Own your mistake. Acknowledge your misstep to all those affected—be it one or two coworkers, your boss or your entire team. Taking responsibility is bound to feel uncomfortable, but accountability is vital if you want people to respect you.
Even if the mistake was a pure accident, don’t be defensive and make excuses. Just say you’re sorry. In that way, you’ll earn back any trust you may have lost thorough your error.
Never blame others. Yes, other may have shared in the responsibility for a blunder; nevertheless, don’t point fingers. Blaming others shows you to be mean-spirited and vengeful, and your colleagues are sure to feel hurt and resentful.

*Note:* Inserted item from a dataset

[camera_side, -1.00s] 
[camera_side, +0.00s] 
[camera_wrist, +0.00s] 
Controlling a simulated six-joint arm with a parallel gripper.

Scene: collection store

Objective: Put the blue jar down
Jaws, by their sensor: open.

Be proactive. No one is perfect; we all drop the ball sometimes. Consider how you can prevent this particular problem from reoccurring. List things you might do differently in a similar situation, and don’t be afraid to ask others for advice.
Meet with the boss. He or she is probably wondering if you’ll repeat your fumble in the future. Explain what you’ll do differently going forward. Do this soon in order to set the boss’s mind at rest.
Correct the problem. Did you email the staff a report with outdated figures? Do damage control: Send a retraction with an apology and the correct figures as soon as possible.
Don’t obsess. Mentally replaying how or why you messed up is counterproductive. Channel that misplaced energy into finding solutions and getting back to doing your job.
Let it go. What seems overwhelming now may soon feel like a small hiccup. Use your mistake as an opportunity to learn, to move on and to continue to take job-enhancing risks.